I no longer recomend the older A60, A70 and A80 models since the newer A75, A85 and A95 models are better for the same or less price. I suggest the A75 for almost everyone. The A85 and A95 are similar and have more resolution for higher prices.
Here's what they sell for with links as of December 2004:
(There were earlier models A10 through A50 I'm not covering)
(there is no A65)
A75 $199 (3MP, intro Feb 2004) BEST BUY December 2004
A85 $250 (4MP, intro c. Aug 2004)
(there is no A90)
A95 $325 (5MP, intro c. Aug 2004)
The A70 and A60 were introduced at PMA in March 2003. You can see a few of the thousands of images I made with it in Italy in October 2003 here, some from a wedding here and the prettiest photos from Grand Cayman Island here. I even made the panoramic 360 degree QTVRs with the A70 and the included software.
The A60, for only about $157, is exactly the same fantastic camera with just a little less resolution. Since you can get a new A75 today for not much more I suggest it instead, however if you can get an A60 for $100 go for it. I talk about the A70 below because that's what I own. Since the A60, which I've also used, is almost identical except in resolution you can apply almost everything I say below to it. They are the same camera except for the sensor. The resolution difference is very minor, if price is important to you get the A60 and you should just LOVE it.
The A75 introduced in February 2004 replaces the A70 I own and write about in depth below. The A75 has a bigger screen and some extra helpful presets compared to the A70. All of these cameras are excellent and very similar.
The A80 came out in November 2003 and has already been replaced by the A85. Avoid the A80 since you can get the A85 for the same price. I'm unsure if it's worth the extra money over the A75, probably not if you worry about cost. The A80 has the sweet advantages of a negligible increase in resolution (2,272 pixels wide vs 2,048 in A70), a sturdier case made of more metal than the A70/A60, a bigger CCD sensor for cleaner images, a swiveling flip-out LCD and the most important feature, two apparently programmable custom mode settings on the big mode wheel.
SPECIFICATIONS (now I'm getting back to my historical A70 and its old cousins the A80 and A60)
A70: 3.2 megapixels, or 2,048 x 1,563 pixels. Also gives 1,600 x 1,200, 1,024 x 768 and 640 x 480 images. (A60 is only 1,600 x 1,200, 1,024 x 768 and 640 x 480) (A80 is 2,272 x 1,704 maximum, essentially the same as the A70.) See the Megapixel myth for more info about why this means so little.
A70 has a 1/2.7" CCD sensor (5.27 x 3.96 mm)

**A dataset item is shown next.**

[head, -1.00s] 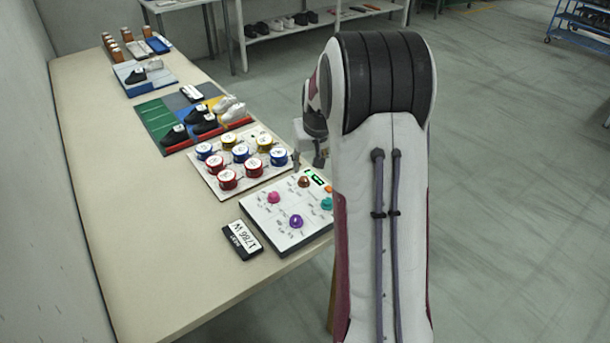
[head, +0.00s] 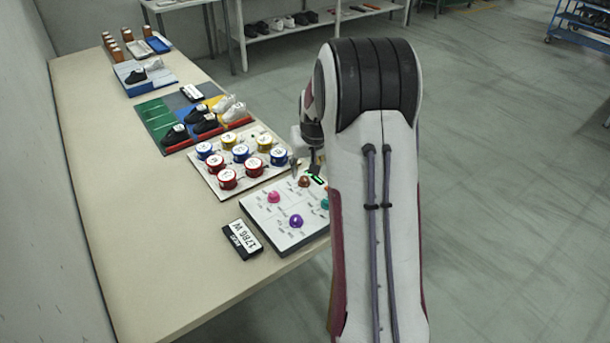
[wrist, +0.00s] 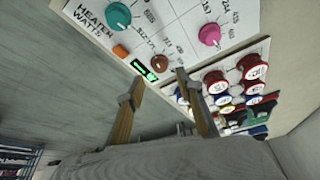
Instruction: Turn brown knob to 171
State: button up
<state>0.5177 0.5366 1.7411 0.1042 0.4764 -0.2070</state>
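The brown knob (head: 304,181) sits on the white control panel (head: 262,210), near its far edge. In the wrist view the brown knob (wrist: 160,62) is just beyond my fingertips, beside a small green display (wrist: 144,72) whose digits I cannot read. My gripper (wrist: 156,88) has its two fingers apart, with nothing between them. The fingers point toward the panel and look clear of the knob. In the head view my gripper (head: 306,166) is mostly hidden by my arm, close to the brown knob.
The panel also carries pink (head: 274,196), purple (head: 296,221) and teal (wrist: 118,16) knobs, and an orange button (wrist: 120,51). Several coloured round containers (head: 241,153) stand on a board behind it. A black-edged label display (head: 242,240) lies at the panel's left.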

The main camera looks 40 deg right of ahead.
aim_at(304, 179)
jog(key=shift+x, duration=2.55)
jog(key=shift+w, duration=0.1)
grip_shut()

Tiny: 4 x 2.5 x 1.7" (103 x 65 x 43mm). This is what mine really measures, not what you read elsewhere. This discrepancy is because Canon lies and measures "excluding protrusions" which means they don't bother to include the permanently attached lens or hand grip! Other sites just copy what they read from Canon, unlike myself who actually measures these things.
11.5 oz (325g) including my Ni-MH batteries (everyone else measures it empty).
The A80 seems a tad bigger than the A70 and A60.
All four models have a 3x optical zoom (great) and 3.2x further digital zoom (total 10x; digital zooms are generally useless except at lower resolution settings). Fast f/2.8 at wide end, f/4.8 at long end. The A60 has a little less digital zoom, the A80 a little more.
Excellent multi-point AF system.
Focuses to 1.5 feet. Macro mode gets to 2" at wide setting, 10" at tele setting, but unfortunately Macro mode does not focus beyond 1.5 feet, so you need to remember to return it to normal mode.
Takes four AA batteries. I suggest you get rechargeables, for instance, these here.
JPG format only. Three levels of compression. No TIFF or RAW mode, which is unnecessary since the SuperFine JPG mode gives the same quality.
OK, it also makes AVI movie files with sound. (640 x 480 (A70 only), 320 x 240 or 160 x 120 pixels). I'd rather it made .MOV or .MPG files since the AVI files need to be converted with something like iMovie (comes free with all Apple computers, good luck if you are still stuck on Windows) into the other formats so they are useful on websites.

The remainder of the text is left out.